Which lines contain the word "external"? Return each of them as written.

-- Start Exercise input --

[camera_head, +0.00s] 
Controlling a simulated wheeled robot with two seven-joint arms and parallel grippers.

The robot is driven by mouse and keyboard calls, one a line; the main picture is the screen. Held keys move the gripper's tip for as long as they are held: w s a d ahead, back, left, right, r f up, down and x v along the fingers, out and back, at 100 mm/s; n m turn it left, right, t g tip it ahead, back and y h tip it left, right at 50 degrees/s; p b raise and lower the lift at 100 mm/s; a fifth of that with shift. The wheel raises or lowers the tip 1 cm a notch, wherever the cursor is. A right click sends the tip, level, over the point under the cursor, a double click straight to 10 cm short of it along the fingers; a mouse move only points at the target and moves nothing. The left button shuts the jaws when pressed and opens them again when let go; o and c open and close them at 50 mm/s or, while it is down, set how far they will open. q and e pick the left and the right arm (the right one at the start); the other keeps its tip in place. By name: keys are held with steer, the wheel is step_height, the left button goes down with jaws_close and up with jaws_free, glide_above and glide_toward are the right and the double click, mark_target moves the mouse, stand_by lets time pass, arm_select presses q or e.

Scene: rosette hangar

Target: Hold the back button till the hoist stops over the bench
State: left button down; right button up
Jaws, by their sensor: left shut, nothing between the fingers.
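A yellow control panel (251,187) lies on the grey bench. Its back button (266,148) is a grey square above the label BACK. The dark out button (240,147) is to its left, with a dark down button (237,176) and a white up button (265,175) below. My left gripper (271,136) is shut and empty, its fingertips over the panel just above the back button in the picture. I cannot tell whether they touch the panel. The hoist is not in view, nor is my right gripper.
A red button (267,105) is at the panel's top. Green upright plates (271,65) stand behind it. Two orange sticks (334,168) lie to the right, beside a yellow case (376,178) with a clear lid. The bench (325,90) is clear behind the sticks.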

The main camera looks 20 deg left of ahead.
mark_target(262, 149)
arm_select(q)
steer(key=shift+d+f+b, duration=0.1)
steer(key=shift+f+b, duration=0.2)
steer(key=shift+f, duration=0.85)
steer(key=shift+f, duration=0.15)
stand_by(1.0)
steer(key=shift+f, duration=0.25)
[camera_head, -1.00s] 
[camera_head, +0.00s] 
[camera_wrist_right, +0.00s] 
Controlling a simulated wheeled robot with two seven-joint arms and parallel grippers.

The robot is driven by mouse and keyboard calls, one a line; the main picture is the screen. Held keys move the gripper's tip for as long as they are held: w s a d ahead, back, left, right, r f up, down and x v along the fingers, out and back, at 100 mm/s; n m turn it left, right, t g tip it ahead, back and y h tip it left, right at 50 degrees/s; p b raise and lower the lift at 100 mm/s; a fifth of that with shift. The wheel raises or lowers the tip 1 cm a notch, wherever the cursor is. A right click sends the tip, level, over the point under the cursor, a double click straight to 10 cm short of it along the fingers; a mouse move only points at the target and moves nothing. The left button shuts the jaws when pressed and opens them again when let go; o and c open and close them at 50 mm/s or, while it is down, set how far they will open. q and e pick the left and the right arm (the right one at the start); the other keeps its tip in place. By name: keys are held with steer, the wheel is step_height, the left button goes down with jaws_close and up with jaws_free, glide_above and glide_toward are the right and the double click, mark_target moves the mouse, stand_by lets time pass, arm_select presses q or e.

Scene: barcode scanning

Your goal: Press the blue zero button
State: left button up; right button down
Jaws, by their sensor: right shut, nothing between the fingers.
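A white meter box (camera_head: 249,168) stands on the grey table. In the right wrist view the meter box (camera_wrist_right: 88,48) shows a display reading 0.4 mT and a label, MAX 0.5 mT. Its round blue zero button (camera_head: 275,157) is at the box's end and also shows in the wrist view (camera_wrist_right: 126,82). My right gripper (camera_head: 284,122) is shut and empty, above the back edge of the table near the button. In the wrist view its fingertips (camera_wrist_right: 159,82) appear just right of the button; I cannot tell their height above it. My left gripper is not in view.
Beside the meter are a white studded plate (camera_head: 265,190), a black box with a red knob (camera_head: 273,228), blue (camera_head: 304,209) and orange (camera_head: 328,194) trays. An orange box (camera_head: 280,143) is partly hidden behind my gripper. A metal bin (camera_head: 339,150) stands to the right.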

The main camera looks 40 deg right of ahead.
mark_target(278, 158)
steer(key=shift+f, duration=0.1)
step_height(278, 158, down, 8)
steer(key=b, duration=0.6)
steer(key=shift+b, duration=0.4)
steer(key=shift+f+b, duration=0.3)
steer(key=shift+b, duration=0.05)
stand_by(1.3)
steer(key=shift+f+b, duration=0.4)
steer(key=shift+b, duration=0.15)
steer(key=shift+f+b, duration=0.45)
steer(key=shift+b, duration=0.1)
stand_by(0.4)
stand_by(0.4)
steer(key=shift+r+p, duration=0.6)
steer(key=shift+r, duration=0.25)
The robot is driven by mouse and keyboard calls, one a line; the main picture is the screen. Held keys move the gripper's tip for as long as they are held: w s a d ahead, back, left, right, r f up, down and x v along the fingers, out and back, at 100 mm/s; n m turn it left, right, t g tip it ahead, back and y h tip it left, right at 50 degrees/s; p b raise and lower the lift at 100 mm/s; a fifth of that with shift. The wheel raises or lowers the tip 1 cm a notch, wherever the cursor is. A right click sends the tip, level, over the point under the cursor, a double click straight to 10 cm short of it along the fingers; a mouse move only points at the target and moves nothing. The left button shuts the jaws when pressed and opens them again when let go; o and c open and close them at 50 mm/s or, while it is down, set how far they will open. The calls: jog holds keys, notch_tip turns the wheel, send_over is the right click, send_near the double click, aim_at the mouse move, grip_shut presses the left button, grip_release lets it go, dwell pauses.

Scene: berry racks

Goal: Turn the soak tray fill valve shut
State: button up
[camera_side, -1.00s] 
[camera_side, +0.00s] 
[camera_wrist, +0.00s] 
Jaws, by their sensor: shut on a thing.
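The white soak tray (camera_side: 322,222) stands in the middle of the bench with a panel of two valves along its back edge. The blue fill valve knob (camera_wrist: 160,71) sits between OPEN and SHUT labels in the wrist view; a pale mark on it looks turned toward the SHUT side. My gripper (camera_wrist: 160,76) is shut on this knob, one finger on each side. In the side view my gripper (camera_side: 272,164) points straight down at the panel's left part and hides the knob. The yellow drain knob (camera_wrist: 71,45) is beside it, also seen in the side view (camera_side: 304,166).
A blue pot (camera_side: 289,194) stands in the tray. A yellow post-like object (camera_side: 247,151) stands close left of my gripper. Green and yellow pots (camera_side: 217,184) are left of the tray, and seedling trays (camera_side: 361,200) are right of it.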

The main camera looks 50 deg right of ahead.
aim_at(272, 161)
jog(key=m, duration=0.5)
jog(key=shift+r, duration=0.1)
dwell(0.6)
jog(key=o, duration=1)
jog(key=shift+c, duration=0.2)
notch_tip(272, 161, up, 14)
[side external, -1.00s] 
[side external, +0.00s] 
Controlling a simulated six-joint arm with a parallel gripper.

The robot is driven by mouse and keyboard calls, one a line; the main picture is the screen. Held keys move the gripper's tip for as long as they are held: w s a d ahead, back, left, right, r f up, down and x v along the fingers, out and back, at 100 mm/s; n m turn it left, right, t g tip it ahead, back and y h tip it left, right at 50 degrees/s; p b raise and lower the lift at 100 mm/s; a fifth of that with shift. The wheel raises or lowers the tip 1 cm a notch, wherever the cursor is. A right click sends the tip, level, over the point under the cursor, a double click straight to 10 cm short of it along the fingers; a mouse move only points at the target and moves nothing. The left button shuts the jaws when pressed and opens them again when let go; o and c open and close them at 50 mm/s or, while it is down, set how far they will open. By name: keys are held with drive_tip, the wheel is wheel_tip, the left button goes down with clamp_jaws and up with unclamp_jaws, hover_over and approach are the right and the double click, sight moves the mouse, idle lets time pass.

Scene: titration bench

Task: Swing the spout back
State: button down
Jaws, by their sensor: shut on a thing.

-- End Exercise input --

Response to the exercise:
[side external, -1.00s] 
[side external, +0.00s] 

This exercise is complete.